** Set task **
Print the listing below in its entirety, character for character.

=====

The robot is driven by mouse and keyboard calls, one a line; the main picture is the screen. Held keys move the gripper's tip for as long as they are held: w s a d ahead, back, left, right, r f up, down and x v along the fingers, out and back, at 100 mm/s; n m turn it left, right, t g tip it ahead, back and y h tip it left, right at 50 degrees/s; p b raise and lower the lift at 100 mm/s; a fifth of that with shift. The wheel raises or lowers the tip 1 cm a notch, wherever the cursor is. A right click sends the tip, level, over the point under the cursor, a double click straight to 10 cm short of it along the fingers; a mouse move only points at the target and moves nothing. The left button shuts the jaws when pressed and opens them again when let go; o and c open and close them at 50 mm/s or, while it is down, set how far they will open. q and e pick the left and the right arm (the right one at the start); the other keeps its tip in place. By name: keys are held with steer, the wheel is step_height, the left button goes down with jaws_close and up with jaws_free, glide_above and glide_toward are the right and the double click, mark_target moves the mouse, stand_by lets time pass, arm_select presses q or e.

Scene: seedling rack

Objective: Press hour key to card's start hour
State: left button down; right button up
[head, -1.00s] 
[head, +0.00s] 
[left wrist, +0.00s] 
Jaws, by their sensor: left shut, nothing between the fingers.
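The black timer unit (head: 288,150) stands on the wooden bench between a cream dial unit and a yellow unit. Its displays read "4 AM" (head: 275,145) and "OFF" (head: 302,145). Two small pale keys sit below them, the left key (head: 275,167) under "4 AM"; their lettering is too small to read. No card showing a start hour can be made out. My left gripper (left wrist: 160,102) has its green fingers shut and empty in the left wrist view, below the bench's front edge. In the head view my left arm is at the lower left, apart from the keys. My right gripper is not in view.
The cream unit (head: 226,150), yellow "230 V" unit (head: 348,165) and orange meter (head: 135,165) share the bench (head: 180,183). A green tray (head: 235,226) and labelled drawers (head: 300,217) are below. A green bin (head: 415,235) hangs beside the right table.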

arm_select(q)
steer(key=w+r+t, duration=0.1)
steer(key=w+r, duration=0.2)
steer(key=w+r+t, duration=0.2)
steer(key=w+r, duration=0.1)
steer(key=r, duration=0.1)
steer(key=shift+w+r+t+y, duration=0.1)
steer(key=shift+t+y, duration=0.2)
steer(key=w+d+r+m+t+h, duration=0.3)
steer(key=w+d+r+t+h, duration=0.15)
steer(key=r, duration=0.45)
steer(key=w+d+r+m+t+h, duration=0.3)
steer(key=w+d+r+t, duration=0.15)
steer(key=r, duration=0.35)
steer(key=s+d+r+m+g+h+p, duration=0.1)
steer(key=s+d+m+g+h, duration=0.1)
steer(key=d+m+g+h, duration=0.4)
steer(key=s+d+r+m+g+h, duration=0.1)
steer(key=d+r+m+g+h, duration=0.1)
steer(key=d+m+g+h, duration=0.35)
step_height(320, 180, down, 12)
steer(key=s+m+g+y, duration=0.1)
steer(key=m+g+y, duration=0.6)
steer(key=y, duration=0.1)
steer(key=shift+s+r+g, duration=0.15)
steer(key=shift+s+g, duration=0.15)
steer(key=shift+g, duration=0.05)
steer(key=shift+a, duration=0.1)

=====

** Expected output **
The robot is driven by mouse and keyboard calls, one a line; the main picture is the screen. Held keys move the gripper's tip for as long as they are held: w s a d ahead, back, left, right, r f up, down and x v along the fingers, out and back, at 100 mm/s; n m turn it left, right, t g tip it ahead, back and y h tip it left, right at 50 degrees/s; p b raise and lower the lift at 100 mm/s; a fifth of that with shift. The wheel raises or lowers the tip 1 cm a notch, wherever the cursor is. A right click sends the tip, level, over the point under the cursor, a double click straight to 10 cm short of it along the fingers; a mouse move only points at the target and moves nothing. The left button shuts the jaws when pressed and opens them again when let go; o and c open and close them at 50 mm/s or, while it is down, set how far they will open. q and e pick the left and the right arm (the right one at the start); the other keeps its tip in place. By name: keys are held with steer, the wheel is step_height, the left button goes down with jaws_close and up with jaws_free, glide_above and glide_toward are the right and the double click, mark_target moves the mouse, stand_by lets time pass, arm_select presses q or e.

Scene: seedling rack

Objective: Press hour key to card's start hour
State: left button down; right button up
[head, -1.00s] 
[head, +0.00s] 
[left wrist, +0.00s] 
Jaws, by their sensor: left shut, nothing between the fingers.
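The black timer unit (head: 288,150) stands on the wooden bench between a cream dial unit and a yellow unit. Its displays read "4 AM" (head: 275,145) and "OFF" (head: 302,145). Two small pale keys sit below them, the left key (head: 275,167) under "4 AM"; their lettering is too small to read. No card showing a start hour can be made out. My left gripper (left wrist: 160,102) has its green fingers shut and empty in the left wrist view, below the bench's front edge. In the head view my left arm is at the lower left, apart from the keys. My right gripper is not in view.
The cream unit (head: 226,150), yellow "230 V" unit (head: 348,165) and orange meter (head: 135,165) share the bench (head: 180,183). A green tray (head: 235,226) and labelled drawers (head: 300,217) are below. A green bin (head: 415,235) hangs beside the right table.

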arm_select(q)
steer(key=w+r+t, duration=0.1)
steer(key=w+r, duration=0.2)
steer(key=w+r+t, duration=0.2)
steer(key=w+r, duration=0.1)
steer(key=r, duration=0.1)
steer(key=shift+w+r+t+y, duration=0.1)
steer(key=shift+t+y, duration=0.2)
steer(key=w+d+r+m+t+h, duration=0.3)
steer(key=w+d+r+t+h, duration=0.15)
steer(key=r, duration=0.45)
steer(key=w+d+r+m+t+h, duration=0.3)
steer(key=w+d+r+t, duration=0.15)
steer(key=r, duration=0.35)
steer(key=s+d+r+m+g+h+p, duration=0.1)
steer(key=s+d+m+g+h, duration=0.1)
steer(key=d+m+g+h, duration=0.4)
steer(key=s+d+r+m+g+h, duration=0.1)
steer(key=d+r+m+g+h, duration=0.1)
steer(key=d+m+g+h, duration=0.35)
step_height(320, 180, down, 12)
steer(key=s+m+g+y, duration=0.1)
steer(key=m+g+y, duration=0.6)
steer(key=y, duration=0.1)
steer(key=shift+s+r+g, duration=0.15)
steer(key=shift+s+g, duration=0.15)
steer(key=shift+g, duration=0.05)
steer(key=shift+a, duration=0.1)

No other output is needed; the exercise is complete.